**Problem statement**
Show all lines that include the string "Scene"; copy each one.

# # # # # # #

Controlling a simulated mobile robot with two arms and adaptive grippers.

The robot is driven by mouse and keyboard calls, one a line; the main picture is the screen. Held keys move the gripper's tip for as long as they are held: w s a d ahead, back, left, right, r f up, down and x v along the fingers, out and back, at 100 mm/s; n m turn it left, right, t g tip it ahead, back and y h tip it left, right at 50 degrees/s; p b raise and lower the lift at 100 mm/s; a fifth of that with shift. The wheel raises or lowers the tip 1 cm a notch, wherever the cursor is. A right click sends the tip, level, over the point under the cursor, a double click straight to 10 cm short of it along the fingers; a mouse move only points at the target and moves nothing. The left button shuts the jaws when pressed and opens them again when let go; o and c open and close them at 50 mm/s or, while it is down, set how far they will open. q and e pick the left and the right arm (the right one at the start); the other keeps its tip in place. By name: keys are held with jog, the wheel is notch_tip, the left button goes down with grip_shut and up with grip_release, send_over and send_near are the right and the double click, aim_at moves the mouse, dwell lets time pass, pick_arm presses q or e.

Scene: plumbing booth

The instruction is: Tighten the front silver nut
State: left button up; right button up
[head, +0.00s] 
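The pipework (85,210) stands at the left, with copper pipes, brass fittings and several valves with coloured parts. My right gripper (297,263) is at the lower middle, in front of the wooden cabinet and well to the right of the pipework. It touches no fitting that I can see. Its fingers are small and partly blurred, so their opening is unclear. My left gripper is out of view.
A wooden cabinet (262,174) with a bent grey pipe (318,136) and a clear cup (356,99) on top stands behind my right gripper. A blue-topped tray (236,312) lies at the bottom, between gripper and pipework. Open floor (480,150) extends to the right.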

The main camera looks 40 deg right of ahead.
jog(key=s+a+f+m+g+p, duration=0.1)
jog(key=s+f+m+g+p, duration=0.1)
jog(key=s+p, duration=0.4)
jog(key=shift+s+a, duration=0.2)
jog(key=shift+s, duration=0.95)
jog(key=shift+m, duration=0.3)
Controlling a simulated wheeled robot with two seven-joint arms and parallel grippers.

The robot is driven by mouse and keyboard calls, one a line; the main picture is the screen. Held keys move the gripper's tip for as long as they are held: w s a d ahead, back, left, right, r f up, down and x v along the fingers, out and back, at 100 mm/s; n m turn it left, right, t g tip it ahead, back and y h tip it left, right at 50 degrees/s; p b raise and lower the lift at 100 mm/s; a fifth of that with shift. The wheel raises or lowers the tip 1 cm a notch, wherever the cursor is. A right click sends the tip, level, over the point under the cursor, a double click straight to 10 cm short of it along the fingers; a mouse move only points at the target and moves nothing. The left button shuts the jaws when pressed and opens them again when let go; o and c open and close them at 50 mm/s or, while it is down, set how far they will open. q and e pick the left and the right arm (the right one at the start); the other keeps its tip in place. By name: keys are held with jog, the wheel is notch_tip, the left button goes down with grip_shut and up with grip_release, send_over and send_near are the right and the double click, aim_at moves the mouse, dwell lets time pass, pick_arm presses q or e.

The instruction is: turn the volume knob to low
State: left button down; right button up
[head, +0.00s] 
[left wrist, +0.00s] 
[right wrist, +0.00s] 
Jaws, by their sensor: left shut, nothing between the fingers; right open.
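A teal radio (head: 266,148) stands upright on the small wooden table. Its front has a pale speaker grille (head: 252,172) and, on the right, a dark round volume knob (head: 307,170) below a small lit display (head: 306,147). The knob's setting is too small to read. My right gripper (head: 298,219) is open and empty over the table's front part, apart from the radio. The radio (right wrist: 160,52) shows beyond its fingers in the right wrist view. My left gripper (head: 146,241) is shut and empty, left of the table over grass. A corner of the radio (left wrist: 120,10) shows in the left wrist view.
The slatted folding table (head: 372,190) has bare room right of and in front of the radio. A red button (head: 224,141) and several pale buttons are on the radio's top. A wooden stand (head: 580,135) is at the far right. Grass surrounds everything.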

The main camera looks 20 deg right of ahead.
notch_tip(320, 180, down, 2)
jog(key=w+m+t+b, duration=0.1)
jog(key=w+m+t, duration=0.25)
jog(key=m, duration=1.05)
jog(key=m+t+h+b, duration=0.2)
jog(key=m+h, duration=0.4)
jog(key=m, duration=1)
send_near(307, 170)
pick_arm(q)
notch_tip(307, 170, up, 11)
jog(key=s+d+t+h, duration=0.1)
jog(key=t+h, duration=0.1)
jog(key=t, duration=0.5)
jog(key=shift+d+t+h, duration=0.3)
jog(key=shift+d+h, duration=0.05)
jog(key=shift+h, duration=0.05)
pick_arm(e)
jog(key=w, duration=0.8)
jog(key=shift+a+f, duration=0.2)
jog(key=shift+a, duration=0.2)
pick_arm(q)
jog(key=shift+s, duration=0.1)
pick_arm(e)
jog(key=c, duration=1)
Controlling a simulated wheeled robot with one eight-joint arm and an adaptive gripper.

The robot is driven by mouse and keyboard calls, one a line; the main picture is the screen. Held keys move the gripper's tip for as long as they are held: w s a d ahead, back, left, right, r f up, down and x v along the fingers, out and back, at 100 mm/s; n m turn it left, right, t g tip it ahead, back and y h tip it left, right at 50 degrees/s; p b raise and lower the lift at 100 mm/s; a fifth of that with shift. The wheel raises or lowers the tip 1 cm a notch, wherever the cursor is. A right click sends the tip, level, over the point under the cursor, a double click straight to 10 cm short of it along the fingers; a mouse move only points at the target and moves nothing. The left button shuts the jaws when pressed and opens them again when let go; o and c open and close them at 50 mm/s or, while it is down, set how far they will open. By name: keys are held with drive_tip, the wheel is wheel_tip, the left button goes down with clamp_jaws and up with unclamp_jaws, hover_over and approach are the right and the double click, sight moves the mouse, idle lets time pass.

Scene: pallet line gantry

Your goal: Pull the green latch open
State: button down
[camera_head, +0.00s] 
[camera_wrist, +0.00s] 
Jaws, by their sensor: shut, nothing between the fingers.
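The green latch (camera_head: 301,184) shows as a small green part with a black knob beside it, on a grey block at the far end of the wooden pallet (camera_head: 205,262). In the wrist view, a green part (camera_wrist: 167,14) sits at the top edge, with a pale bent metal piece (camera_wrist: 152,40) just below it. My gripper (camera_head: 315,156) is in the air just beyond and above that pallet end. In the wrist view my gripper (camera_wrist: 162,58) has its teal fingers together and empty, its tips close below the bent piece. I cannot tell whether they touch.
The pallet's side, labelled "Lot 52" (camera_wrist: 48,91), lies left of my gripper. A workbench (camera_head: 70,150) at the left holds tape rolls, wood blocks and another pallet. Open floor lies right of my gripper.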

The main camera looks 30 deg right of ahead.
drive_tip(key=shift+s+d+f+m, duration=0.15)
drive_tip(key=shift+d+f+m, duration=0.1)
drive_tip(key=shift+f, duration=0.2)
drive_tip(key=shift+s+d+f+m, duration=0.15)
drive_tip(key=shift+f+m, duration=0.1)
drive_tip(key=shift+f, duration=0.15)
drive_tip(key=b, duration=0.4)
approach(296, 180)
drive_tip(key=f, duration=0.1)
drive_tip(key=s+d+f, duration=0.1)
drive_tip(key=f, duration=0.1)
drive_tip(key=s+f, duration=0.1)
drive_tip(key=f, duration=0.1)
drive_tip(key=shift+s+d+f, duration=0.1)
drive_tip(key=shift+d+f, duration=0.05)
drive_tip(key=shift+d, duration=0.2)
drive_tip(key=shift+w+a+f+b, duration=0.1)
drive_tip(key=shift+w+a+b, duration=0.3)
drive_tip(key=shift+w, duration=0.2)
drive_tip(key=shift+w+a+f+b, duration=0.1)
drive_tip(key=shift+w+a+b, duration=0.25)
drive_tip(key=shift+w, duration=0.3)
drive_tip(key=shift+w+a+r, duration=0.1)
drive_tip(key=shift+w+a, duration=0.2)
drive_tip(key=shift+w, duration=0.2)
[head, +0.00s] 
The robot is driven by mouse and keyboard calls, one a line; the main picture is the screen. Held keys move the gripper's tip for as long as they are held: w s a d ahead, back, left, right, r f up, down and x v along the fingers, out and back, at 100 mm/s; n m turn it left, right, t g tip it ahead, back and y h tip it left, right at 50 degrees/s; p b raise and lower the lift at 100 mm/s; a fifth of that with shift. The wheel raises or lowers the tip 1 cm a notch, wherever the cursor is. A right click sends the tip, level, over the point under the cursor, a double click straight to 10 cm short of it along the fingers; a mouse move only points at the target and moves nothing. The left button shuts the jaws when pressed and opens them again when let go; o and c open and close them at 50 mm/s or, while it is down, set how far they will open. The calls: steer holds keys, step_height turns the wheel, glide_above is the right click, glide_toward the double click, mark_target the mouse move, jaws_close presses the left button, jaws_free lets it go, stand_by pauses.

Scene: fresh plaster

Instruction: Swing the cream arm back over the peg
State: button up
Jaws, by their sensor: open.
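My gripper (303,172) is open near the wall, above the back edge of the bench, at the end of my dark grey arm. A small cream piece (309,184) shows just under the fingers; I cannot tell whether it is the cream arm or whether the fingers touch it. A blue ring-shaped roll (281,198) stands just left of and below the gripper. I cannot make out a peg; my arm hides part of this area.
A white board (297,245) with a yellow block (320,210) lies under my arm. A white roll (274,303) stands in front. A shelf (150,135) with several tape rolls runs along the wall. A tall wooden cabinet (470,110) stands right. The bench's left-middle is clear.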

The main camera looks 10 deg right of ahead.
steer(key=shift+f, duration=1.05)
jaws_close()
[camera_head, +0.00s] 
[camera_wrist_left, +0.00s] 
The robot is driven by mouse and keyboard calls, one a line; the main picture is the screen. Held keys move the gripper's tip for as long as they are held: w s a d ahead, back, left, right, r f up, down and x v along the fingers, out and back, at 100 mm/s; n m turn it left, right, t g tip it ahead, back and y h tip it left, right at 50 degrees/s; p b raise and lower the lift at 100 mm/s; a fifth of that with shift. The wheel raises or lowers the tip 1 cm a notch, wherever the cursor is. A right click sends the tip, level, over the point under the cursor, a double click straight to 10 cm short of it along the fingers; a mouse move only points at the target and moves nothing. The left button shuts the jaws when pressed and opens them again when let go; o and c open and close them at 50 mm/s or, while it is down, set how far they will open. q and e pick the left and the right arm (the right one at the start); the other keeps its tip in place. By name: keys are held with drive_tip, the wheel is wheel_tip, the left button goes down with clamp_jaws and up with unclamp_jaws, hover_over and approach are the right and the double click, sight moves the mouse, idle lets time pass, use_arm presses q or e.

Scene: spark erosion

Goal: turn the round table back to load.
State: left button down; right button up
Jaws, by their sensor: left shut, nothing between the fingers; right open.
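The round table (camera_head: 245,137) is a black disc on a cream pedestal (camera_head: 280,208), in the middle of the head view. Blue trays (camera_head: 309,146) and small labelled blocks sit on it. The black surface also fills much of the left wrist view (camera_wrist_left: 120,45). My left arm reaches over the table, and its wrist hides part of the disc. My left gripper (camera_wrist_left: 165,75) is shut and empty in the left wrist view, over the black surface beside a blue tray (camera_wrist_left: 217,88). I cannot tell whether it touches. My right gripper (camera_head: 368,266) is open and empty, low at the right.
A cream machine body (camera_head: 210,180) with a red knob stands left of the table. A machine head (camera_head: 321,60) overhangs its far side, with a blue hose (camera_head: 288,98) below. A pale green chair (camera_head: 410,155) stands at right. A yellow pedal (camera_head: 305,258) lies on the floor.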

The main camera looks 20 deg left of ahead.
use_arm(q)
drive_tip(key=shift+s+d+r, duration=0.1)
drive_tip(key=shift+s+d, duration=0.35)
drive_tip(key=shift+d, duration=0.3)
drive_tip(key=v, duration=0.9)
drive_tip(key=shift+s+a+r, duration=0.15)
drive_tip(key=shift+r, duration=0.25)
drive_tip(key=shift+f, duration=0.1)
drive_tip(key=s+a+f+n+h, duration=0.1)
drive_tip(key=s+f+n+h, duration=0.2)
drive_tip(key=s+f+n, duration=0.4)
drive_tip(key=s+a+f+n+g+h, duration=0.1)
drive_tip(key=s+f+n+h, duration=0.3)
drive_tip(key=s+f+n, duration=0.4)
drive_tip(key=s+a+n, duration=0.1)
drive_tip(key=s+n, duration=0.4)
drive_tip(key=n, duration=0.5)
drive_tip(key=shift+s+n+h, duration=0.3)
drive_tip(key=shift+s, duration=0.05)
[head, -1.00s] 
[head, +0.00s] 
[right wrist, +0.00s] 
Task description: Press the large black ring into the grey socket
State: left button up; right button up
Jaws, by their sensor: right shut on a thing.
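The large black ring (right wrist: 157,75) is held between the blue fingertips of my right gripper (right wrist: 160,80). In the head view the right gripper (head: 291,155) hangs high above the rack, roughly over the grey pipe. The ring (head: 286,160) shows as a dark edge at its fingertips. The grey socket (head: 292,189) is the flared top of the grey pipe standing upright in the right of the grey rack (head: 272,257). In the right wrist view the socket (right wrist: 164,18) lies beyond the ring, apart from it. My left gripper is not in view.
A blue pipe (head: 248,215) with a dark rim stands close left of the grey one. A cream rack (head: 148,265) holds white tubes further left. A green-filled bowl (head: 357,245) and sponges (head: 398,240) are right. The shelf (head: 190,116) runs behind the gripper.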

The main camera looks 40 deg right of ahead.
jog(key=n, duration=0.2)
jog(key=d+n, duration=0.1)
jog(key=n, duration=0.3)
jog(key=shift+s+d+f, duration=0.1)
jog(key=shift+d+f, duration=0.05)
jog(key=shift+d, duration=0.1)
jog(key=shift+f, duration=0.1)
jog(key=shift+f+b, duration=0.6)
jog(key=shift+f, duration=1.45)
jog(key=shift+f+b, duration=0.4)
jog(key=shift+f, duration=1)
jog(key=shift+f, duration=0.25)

# # # # # # #

**Answer to this task**
Scene: plumbing booth
Scene: pallet line gantry
Scene: fresh plaster
Scene: spark erosion

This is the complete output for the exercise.